Please copy the lines below exactly, from the first one through the line showing "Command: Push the".

# Available data start

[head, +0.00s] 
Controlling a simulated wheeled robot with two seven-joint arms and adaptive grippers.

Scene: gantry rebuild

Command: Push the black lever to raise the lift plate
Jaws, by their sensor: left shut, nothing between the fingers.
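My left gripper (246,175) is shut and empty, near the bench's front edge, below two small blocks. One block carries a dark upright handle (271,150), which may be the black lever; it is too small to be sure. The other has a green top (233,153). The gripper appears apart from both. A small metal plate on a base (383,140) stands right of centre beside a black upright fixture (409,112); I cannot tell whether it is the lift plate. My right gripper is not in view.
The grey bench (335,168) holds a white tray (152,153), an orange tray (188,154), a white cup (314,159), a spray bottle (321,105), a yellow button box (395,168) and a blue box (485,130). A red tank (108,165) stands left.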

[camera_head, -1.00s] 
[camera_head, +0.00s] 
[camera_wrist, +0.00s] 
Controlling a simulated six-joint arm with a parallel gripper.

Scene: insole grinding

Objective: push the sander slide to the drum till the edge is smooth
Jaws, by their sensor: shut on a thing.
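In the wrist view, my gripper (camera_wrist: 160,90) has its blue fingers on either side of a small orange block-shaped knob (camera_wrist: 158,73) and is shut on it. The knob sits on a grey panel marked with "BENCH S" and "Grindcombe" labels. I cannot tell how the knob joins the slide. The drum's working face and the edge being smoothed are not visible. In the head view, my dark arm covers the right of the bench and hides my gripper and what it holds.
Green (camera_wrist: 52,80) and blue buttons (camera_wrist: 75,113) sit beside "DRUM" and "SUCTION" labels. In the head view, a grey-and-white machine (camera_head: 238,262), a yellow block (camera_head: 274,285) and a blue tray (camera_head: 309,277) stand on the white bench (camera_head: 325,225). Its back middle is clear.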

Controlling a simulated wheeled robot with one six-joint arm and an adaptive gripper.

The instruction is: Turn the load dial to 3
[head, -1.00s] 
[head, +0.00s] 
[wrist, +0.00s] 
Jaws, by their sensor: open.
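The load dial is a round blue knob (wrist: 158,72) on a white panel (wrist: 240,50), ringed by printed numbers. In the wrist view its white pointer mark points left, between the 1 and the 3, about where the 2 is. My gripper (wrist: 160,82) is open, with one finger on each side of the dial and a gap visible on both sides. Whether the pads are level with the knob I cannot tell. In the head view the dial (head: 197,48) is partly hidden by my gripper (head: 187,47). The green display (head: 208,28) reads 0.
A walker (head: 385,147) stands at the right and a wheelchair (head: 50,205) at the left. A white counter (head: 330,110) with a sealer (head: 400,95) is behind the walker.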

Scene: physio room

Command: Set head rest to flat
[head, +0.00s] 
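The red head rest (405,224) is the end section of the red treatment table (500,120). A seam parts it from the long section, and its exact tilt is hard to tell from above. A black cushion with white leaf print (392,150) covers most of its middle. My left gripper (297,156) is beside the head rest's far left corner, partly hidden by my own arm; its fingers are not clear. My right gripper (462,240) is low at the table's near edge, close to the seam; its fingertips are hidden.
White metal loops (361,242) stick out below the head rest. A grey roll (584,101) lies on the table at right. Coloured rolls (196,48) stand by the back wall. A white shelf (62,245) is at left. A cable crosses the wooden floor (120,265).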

# Available data end

Reply to the task.
[head, +0.00s] 
Controlling a simulated wheeled robot with two seven-joint arms and adaptive grippers.

Scene: gantry rebuild

Command: Push the black lever to raise the lift plate

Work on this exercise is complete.